# [Information provided]
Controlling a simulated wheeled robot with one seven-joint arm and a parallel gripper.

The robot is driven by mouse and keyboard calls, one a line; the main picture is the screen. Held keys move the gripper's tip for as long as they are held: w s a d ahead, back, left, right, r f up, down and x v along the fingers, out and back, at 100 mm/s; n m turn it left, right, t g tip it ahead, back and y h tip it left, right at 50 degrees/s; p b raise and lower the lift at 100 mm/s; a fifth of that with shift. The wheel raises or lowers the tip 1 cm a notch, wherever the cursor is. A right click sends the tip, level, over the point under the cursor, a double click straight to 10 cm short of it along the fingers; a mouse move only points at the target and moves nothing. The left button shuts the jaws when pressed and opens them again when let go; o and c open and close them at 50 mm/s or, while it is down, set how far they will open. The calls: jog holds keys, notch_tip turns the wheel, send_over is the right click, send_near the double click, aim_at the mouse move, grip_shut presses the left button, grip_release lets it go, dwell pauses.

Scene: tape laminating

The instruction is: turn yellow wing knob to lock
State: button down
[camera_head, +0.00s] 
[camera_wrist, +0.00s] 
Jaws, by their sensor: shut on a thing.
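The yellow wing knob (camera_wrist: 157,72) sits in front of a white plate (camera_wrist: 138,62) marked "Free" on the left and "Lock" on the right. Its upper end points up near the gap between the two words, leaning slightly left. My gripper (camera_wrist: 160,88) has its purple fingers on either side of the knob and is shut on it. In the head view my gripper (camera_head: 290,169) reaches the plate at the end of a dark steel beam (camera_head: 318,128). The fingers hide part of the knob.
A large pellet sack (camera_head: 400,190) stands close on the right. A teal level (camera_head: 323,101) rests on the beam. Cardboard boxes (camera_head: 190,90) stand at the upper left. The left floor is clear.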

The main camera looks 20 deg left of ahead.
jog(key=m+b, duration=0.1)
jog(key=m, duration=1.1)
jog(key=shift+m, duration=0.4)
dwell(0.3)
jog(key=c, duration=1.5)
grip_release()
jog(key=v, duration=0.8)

# [Exercise objective]
Would you give again, word for word, every line from the one with "The instruction is: turn" through the final line of the listing above?

# [Exercise response]
The instruction is: turn yellow wing knob to lock
State: button down
[camera_head, +0.00s] 
[camera_wrist, +0.00s] 
Jaws, by their sensor: shut on a thing.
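The yellow wing knob (camera_wrist: 157,72) sits in front of a white plate (camera_wrist: 138,62) marked "Free" on the left and "Lock" on the right. Its upper end points up near the gap between the two words, leaning slightly left. My gripper (camera_wrist: 160,88) has its purple fingers on either side of the knob and is shut on it. In the head view my gripper (camera_head: 290,169) reaches the plate at the end of a dark steel beam (camera_head: 318,128). The fingers hide part of the knob.
A large pellet sack (camera_head: 400,190) stands close on the right. A teal level (camera_head: 323,101) rests on the beam. Cardboard boxes (camera_head: 190,90) stand at the upper left. The left floor is clear.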

The main camera looks 20 deg left of ahead.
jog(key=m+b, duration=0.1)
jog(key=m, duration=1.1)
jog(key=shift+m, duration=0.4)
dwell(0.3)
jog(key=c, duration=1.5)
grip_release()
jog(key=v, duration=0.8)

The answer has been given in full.